--- start of RECORDS SUPPLIED ---

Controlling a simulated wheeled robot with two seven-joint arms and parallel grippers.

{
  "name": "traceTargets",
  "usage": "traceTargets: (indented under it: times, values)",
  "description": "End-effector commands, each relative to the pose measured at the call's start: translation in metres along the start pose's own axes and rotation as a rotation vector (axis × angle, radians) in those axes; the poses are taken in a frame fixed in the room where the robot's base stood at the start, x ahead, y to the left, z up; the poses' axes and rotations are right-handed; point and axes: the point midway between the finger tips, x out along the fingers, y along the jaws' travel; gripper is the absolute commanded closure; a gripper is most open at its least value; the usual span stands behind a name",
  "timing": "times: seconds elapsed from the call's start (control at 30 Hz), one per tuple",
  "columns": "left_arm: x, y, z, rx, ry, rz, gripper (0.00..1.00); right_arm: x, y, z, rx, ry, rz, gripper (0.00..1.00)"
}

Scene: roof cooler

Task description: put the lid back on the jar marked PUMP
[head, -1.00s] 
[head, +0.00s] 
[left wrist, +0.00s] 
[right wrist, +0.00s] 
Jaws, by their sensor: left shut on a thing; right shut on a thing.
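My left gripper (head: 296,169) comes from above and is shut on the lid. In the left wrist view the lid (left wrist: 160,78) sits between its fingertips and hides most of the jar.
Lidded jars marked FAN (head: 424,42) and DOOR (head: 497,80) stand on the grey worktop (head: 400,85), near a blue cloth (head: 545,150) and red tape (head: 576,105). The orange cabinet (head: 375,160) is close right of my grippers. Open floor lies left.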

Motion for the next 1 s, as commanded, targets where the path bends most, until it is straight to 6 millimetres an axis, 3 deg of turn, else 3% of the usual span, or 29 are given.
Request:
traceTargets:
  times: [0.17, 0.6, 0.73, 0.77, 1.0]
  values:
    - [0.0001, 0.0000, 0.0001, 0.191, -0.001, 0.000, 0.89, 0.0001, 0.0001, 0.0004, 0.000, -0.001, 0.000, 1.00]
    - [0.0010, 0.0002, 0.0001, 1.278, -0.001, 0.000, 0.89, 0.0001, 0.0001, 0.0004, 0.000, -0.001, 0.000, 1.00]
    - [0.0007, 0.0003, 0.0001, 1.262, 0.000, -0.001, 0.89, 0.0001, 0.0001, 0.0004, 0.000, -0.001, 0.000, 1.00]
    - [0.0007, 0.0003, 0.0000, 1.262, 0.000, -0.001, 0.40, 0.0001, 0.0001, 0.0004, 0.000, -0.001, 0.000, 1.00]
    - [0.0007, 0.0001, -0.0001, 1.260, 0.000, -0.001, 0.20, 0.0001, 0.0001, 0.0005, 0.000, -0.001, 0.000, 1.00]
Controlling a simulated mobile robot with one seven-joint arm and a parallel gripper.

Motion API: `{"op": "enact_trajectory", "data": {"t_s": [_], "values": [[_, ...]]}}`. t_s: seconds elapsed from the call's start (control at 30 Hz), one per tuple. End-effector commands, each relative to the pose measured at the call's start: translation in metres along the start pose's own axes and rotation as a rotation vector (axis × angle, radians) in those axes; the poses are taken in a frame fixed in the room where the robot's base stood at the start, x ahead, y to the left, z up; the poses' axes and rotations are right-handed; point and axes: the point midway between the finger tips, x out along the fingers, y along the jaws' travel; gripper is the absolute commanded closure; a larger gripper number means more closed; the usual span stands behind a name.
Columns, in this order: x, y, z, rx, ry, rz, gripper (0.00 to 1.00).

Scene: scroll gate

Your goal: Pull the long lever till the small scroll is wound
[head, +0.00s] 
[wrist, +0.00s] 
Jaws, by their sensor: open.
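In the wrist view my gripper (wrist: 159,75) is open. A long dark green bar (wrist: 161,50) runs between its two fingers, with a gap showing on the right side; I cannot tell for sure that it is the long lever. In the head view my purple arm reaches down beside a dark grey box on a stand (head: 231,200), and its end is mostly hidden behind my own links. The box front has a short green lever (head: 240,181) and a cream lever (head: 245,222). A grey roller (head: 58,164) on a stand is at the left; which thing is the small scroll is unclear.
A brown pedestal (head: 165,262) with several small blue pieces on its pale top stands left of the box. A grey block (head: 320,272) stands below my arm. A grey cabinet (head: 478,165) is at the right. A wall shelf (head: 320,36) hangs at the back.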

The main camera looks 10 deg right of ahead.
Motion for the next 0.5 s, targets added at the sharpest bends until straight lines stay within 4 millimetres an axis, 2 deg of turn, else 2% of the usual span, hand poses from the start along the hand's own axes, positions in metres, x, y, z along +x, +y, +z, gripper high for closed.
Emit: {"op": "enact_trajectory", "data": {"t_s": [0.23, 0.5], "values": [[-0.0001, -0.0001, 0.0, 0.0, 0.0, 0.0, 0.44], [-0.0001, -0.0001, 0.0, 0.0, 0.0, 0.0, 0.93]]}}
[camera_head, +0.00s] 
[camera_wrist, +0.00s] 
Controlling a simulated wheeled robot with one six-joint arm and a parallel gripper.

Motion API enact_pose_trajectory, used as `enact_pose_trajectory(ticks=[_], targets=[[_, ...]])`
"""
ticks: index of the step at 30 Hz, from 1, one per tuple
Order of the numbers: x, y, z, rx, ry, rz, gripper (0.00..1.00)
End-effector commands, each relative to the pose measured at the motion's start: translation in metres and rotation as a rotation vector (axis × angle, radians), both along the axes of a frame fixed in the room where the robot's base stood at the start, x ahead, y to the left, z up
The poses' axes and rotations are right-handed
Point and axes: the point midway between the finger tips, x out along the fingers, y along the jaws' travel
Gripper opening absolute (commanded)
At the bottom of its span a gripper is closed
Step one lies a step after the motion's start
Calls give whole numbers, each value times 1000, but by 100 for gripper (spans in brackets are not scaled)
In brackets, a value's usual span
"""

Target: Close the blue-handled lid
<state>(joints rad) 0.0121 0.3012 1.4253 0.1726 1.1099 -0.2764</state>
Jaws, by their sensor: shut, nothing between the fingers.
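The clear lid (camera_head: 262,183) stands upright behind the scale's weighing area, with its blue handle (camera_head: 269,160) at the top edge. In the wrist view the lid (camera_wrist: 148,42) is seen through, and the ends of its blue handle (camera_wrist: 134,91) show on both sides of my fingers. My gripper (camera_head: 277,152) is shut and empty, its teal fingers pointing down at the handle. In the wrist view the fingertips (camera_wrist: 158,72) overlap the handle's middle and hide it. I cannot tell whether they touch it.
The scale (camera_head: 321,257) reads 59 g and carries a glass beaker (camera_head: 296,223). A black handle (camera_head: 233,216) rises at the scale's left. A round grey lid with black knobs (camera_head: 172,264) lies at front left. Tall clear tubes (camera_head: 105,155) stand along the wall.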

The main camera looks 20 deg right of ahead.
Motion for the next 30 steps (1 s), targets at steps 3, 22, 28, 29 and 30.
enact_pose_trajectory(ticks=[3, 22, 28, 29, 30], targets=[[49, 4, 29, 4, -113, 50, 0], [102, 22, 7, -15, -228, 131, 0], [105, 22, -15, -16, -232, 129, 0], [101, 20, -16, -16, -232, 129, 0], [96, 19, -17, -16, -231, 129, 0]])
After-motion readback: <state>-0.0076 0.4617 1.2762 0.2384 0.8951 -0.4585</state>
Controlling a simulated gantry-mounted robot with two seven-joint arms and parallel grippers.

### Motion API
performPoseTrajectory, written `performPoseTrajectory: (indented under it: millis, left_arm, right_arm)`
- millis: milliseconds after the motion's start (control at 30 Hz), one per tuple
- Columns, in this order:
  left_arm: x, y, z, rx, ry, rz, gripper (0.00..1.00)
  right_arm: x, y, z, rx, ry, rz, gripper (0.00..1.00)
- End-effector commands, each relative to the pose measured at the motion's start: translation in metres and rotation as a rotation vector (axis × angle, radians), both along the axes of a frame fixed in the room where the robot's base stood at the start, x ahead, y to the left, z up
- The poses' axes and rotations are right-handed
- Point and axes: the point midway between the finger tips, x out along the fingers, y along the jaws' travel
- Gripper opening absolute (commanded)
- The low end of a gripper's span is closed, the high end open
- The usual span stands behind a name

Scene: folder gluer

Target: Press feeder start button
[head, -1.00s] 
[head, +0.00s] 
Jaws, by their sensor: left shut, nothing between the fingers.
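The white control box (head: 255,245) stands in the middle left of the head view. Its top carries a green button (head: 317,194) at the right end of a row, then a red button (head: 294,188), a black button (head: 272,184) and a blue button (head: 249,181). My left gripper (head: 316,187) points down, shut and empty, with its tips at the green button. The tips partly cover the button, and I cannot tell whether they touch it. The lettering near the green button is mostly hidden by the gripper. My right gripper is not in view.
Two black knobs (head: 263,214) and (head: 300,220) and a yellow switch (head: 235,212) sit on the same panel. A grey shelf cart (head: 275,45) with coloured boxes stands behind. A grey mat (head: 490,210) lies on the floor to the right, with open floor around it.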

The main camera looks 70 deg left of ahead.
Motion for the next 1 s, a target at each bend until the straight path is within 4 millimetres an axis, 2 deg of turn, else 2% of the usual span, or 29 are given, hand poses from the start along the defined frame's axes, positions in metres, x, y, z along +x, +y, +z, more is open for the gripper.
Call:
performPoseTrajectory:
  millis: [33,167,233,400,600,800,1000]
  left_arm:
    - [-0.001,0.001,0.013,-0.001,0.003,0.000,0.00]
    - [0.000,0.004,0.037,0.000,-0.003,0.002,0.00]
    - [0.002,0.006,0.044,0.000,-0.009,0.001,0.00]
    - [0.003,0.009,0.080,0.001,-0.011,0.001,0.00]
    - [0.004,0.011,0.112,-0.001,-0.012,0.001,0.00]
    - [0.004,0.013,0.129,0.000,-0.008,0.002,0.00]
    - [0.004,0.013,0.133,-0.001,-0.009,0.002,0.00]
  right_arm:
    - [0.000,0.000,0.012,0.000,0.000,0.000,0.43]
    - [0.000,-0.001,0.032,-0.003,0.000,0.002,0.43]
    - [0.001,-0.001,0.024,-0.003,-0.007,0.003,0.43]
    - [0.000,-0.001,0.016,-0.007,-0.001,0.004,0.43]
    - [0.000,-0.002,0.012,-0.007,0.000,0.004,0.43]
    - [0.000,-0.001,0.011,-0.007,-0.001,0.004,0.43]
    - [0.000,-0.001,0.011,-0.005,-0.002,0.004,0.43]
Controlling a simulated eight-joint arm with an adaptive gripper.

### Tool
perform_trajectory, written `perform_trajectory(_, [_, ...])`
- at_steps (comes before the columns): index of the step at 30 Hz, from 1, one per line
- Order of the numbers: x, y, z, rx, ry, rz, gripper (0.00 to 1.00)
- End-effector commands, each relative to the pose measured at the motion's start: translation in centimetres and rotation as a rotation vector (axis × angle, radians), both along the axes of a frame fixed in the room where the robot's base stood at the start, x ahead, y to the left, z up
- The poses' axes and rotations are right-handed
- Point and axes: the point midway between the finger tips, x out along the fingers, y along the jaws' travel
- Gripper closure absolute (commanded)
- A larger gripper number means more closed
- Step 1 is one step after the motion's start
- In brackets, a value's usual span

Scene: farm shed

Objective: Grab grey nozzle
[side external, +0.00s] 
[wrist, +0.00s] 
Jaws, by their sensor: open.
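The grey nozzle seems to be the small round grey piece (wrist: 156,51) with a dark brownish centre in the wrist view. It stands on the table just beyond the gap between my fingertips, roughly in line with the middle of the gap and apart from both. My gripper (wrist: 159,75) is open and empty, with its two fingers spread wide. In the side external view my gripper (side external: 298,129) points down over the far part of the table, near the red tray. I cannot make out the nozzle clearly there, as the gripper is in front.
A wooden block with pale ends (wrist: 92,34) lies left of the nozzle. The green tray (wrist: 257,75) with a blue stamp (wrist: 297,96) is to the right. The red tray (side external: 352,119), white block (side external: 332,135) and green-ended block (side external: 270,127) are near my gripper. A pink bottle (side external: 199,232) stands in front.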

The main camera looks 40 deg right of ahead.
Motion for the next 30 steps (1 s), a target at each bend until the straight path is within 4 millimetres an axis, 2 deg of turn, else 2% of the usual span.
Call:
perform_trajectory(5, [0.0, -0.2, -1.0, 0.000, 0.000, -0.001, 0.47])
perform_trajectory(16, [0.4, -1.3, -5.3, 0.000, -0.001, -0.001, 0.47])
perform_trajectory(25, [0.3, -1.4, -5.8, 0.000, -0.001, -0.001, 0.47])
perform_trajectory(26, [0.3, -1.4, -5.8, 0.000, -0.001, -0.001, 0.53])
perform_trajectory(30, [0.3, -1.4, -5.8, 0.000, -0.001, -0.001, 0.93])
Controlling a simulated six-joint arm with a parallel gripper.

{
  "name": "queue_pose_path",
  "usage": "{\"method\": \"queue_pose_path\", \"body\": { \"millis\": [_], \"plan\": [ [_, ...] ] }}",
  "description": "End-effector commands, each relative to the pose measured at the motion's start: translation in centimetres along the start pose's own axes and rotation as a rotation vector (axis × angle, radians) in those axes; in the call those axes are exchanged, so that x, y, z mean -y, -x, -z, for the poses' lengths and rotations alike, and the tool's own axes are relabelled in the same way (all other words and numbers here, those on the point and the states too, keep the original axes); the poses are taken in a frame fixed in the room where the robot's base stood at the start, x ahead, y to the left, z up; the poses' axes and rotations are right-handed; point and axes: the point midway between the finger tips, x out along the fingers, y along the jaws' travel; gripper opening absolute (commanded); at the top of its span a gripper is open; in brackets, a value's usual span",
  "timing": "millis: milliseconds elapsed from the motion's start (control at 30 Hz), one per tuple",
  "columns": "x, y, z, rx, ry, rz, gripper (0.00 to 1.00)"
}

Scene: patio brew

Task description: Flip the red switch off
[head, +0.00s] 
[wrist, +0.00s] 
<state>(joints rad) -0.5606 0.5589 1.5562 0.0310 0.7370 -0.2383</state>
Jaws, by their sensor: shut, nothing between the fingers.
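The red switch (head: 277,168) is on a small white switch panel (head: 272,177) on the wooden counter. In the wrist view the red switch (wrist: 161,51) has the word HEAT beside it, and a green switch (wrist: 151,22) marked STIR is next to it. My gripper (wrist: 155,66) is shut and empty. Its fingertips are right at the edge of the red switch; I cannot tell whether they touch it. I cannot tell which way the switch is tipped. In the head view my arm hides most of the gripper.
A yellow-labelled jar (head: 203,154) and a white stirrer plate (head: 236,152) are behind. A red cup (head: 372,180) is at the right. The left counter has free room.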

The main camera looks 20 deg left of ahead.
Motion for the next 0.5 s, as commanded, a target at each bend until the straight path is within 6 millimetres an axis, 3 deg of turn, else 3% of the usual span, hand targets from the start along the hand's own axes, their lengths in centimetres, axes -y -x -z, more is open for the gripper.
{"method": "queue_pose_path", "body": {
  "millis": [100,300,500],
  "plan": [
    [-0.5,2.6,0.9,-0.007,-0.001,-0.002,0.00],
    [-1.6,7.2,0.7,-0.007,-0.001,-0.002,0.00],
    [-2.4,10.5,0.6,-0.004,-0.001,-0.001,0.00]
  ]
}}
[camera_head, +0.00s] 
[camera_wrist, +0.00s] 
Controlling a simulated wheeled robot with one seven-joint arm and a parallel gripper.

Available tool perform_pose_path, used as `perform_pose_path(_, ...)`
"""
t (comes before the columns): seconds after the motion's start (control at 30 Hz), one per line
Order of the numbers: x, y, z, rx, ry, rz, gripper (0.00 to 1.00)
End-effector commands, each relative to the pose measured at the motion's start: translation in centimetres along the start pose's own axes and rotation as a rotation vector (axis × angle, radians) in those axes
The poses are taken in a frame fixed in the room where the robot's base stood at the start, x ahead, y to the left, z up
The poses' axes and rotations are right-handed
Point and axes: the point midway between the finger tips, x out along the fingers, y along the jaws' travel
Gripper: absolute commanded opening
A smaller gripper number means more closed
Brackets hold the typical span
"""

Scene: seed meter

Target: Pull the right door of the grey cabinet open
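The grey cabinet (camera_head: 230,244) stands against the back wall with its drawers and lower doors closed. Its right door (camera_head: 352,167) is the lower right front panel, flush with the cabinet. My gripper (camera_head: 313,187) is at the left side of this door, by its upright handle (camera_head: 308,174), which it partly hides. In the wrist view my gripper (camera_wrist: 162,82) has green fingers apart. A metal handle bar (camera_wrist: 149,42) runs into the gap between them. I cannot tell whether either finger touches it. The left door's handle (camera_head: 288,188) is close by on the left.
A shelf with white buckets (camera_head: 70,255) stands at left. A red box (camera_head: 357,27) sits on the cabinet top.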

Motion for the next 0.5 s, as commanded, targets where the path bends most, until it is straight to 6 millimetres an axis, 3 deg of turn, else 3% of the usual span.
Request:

--- end of RECORDS SUPPLIED ---

◆ **DESCRIPTION OF THE TASK**
Count the lines of the material that include the word "looks", then report only the total.

◆ **TASK SOLUTION**
5